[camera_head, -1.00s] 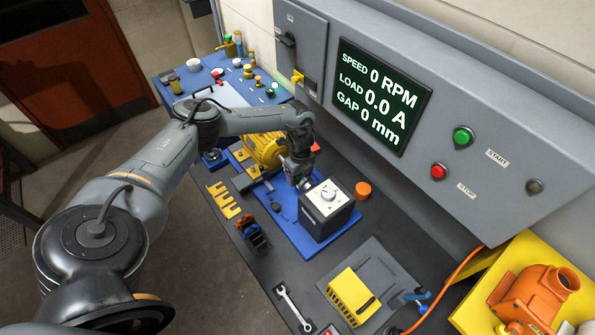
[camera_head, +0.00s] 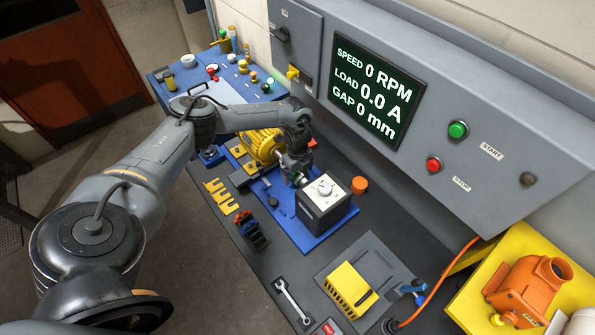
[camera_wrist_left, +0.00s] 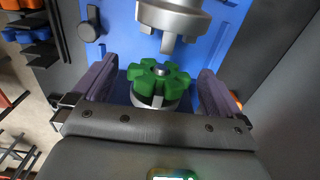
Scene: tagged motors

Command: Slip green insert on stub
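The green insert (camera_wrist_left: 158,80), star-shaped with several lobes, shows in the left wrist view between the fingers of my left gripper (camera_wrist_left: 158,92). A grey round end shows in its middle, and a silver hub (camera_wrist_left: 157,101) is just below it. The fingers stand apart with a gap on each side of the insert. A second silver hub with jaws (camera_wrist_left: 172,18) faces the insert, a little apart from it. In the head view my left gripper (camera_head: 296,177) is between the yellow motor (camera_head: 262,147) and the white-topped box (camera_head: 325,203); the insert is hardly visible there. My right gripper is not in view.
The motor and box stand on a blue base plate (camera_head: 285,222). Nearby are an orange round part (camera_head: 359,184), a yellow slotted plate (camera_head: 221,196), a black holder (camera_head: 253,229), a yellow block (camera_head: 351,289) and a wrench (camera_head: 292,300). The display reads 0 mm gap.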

::::::

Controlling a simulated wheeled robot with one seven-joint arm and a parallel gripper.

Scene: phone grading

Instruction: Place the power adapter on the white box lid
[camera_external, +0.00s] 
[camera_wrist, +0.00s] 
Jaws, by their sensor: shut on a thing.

::::::

» Task directions
Copy each line above that contains the word "Scene".

» The reply
Scene: tagged motors
Scene: phone grading

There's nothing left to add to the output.